With Advanced Furnace Fuel Train Technology
Combustion furnaces are widely used across major industrial and commercial applications to perform functions ranging from heating spaces such as commercial buildings and warehouses to powering boilers, ovens, thermal oxidizers and power generation equipment used in industrial applications.
These furnaces, which use a range of fuels, including natural gas, coke oven gas, fuel oil, biogas and biodiesel, are ubiquitous in the modern world. Through their combustion processes, they generate greenhouse gas emissions including carbon monoxide (CO), carbon dioxide (CO2) and nitrous oxide (NOx). Therefore, a key goal for clean air and climate change programs, including regulatory efforts, is to find new and more reliable ways to control, minimise and ultimately reduce these emissions.
One way to reach this goal is to make combustion as efficient as possible while supporting the development and use of environmentally friendly fuel sources such as biodiesel, biogas and hydrogen.

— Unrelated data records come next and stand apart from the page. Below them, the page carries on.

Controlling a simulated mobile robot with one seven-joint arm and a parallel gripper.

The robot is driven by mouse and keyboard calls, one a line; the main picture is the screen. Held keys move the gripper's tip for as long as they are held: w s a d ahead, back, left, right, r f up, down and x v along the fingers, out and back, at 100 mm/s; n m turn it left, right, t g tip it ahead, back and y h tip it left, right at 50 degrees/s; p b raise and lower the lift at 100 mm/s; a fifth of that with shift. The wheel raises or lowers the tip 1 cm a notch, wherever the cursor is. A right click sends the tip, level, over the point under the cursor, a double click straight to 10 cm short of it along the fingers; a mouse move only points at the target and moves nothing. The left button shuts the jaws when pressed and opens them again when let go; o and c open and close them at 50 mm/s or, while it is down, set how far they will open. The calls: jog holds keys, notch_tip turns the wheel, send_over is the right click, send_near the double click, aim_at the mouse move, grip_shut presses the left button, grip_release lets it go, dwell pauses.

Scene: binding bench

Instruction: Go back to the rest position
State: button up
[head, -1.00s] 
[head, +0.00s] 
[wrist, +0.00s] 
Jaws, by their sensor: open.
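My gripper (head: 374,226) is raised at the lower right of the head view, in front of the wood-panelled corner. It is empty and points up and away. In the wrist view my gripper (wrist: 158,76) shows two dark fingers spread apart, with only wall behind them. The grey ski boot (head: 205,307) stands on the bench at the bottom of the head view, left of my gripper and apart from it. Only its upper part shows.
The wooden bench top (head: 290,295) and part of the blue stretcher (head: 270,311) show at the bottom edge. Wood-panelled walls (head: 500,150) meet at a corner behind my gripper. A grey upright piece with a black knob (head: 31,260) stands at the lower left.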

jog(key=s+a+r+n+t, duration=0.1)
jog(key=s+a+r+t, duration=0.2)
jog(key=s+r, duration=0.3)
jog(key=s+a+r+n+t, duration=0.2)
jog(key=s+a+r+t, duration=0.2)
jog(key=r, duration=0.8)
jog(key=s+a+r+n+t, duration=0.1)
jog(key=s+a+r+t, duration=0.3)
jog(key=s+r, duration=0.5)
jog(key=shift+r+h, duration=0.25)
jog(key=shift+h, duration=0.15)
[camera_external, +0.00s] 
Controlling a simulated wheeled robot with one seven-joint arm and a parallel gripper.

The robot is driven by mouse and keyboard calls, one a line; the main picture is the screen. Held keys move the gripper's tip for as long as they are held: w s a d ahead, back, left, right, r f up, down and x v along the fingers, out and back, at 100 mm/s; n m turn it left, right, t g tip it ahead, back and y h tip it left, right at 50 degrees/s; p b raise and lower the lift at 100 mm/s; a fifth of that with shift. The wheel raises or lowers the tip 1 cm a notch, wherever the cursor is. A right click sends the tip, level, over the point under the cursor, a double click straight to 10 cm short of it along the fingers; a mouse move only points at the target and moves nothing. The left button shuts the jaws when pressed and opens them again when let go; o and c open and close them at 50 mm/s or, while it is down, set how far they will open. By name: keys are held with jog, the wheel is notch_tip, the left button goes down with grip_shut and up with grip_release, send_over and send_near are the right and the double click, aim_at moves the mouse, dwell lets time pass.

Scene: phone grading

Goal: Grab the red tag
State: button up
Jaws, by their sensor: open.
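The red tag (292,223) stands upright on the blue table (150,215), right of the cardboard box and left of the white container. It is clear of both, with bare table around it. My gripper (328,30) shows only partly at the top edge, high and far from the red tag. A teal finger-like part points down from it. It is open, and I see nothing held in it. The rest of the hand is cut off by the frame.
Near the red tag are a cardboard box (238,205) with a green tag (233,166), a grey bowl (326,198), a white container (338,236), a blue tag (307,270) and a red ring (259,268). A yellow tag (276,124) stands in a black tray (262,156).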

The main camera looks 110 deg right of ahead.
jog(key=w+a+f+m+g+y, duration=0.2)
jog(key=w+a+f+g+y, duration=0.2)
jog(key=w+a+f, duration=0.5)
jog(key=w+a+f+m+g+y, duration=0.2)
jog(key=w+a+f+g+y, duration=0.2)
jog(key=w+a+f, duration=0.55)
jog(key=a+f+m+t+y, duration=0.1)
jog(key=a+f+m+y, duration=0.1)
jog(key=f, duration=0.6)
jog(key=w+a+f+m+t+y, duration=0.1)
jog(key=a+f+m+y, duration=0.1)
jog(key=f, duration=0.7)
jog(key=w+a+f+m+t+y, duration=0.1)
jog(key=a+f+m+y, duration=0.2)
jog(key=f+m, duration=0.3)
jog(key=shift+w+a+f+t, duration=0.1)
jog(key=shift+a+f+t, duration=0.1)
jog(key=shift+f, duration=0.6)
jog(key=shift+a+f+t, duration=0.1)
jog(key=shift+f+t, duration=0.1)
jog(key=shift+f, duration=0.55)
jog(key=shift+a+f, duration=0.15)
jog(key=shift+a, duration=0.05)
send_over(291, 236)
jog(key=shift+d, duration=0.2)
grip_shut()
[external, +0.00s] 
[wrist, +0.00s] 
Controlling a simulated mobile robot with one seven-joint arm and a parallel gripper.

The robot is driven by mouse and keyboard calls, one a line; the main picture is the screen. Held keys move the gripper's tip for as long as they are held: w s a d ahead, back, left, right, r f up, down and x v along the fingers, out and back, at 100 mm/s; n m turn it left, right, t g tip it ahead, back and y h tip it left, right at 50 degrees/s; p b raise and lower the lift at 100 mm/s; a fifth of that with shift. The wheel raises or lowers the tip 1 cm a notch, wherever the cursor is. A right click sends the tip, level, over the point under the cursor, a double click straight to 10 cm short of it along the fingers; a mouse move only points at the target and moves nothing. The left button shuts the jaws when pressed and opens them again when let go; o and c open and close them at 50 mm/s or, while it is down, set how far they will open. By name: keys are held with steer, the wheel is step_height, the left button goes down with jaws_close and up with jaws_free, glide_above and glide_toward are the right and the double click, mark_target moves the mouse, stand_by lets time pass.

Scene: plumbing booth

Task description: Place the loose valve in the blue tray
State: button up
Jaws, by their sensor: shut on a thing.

There is a range of furnace fuel train technologies that can be implemented to provide more flexible, fuel-efficient combustion processes, such as pulse firing. In addition, integrating the latest digital sensors and edge computing systems can provide a platform to customise combustion control and move toward a fully metered air/fuel ratio control strategy that can reduce greenhouse gas emissions while optimising heating performance.